→ **WHAT THIS TASK INVOLVES**
Report the count of lines that carry the string "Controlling", and add nothing.

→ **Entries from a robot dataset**
╔══
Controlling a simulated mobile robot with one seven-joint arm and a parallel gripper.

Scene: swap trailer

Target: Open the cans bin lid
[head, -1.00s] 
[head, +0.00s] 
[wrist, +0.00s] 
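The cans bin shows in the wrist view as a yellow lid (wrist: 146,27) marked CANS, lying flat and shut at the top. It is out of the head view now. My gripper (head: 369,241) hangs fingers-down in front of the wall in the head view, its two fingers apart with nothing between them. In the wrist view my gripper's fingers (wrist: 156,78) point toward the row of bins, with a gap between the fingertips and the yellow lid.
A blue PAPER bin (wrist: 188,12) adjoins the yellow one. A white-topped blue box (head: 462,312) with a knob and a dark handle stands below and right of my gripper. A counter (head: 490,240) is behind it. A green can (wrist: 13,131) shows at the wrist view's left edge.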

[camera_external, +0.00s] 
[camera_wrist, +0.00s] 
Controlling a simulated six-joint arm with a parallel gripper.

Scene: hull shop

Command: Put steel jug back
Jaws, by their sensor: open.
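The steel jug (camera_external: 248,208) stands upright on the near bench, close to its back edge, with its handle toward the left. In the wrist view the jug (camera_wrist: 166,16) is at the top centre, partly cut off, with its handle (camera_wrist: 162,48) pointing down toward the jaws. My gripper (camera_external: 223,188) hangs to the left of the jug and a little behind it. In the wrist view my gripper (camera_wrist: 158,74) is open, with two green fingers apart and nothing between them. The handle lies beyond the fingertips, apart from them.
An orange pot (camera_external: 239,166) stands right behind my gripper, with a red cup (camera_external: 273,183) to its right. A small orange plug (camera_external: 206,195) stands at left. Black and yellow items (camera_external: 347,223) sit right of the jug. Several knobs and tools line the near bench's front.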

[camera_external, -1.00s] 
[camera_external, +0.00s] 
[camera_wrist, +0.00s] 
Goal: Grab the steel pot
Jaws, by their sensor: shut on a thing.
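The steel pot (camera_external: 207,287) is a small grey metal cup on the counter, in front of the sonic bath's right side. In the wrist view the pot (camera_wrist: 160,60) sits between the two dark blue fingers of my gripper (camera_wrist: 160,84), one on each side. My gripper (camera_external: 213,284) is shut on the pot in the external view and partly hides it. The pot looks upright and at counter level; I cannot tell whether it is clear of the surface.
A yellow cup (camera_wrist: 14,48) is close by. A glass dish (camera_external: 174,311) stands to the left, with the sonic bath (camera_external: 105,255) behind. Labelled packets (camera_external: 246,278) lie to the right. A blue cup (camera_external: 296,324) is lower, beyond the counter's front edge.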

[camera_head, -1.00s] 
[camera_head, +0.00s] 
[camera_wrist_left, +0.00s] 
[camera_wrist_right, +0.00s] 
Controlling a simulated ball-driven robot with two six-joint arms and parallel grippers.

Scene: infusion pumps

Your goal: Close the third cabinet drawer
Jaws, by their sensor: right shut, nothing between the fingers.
╚══
→ **COMPLETED TASK**
3